<<<<
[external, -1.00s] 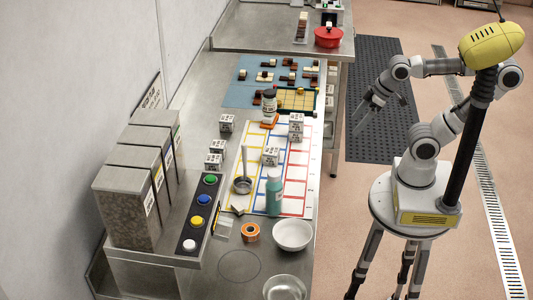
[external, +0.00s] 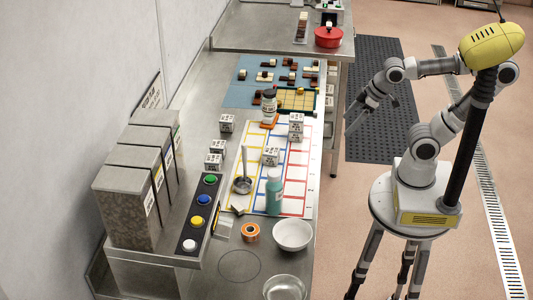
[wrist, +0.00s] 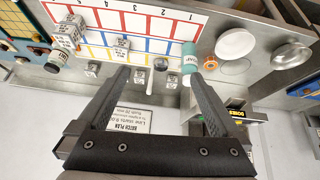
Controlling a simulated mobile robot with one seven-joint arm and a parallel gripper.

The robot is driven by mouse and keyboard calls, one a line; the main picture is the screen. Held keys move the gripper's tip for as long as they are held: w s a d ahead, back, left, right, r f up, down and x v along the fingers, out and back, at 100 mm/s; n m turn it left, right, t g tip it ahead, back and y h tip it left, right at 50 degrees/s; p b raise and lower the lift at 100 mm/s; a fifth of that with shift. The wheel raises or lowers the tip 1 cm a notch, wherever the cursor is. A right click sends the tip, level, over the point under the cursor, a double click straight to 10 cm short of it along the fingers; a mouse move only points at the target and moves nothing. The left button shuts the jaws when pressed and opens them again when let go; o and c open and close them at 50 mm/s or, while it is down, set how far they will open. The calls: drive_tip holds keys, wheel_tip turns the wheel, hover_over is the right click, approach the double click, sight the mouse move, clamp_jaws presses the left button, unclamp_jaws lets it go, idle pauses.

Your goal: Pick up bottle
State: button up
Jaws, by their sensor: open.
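A teal bottle (external: 274,193) with a pale cap stands upright at the near edge of the coloured grid sheet (external: 298,207); it also shows in the wrist view (wrist: 190,57), by the tip of the right-hand finger. My gripper (external: 364,116) is open and empty, to the right of the counter and apart from both bottles. Its two fingers (wrist: 161,76) are spread wide in the wrist view.
A ladle (external: 243,183), several white printed cubes, an orange ring-like roll (external: 250,232) and a white bowl (external: 292,235) surround the teal bottle. A button panel (external: 198,217) and grey bins (external: 128,197) line the left side. The floor right of the counter is open.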

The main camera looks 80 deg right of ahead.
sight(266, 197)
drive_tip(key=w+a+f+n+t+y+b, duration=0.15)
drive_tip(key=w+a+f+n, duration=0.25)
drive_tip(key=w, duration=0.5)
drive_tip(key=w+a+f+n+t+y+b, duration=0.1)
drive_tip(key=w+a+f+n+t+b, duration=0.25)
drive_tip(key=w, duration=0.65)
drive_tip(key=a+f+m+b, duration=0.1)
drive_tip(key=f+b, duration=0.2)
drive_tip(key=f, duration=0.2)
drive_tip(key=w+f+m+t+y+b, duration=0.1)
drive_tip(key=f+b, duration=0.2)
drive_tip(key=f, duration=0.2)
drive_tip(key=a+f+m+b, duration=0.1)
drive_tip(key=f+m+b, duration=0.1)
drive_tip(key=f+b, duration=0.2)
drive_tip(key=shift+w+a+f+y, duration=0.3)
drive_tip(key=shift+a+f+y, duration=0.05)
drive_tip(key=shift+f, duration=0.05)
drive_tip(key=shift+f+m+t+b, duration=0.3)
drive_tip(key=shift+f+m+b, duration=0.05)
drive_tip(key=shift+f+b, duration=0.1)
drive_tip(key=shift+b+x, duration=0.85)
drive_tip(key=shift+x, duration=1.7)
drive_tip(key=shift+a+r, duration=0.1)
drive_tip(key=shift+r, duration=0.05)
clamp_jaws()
>>>>
Exercise description |
Beginning at the line that contains "Jaws, by their sensor: open.", retype each line of the listing up to and including the last one, exactly as it stands, and nothing else.

Output of the exercise |
Jaws, by their sensor: open.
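A teal bottle (external: 274,193) with a pale cap stands upright at the near edge of the coloured grid sheet (external: 298,207); it also shows in the wrist view (wrist: 190,57), by the tip of the right-hand finger. My gripper (external: 364,116) is open and empty, to the right of the counter and apart from both bottles. Its two fingers (wrist: 161,76) are spread wide in the wrist view.
A ladle (external: 243,183), several white printed cubes, an orange ring-like roll (external: 250,232) and a white bowl (external: 292,235) surround the teal bottle. A button panel (external: 198,217) and grey bins (external: 128,197) line the left side. The floor right of the counter is open.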

The main camera looks 80 deg right of ahead.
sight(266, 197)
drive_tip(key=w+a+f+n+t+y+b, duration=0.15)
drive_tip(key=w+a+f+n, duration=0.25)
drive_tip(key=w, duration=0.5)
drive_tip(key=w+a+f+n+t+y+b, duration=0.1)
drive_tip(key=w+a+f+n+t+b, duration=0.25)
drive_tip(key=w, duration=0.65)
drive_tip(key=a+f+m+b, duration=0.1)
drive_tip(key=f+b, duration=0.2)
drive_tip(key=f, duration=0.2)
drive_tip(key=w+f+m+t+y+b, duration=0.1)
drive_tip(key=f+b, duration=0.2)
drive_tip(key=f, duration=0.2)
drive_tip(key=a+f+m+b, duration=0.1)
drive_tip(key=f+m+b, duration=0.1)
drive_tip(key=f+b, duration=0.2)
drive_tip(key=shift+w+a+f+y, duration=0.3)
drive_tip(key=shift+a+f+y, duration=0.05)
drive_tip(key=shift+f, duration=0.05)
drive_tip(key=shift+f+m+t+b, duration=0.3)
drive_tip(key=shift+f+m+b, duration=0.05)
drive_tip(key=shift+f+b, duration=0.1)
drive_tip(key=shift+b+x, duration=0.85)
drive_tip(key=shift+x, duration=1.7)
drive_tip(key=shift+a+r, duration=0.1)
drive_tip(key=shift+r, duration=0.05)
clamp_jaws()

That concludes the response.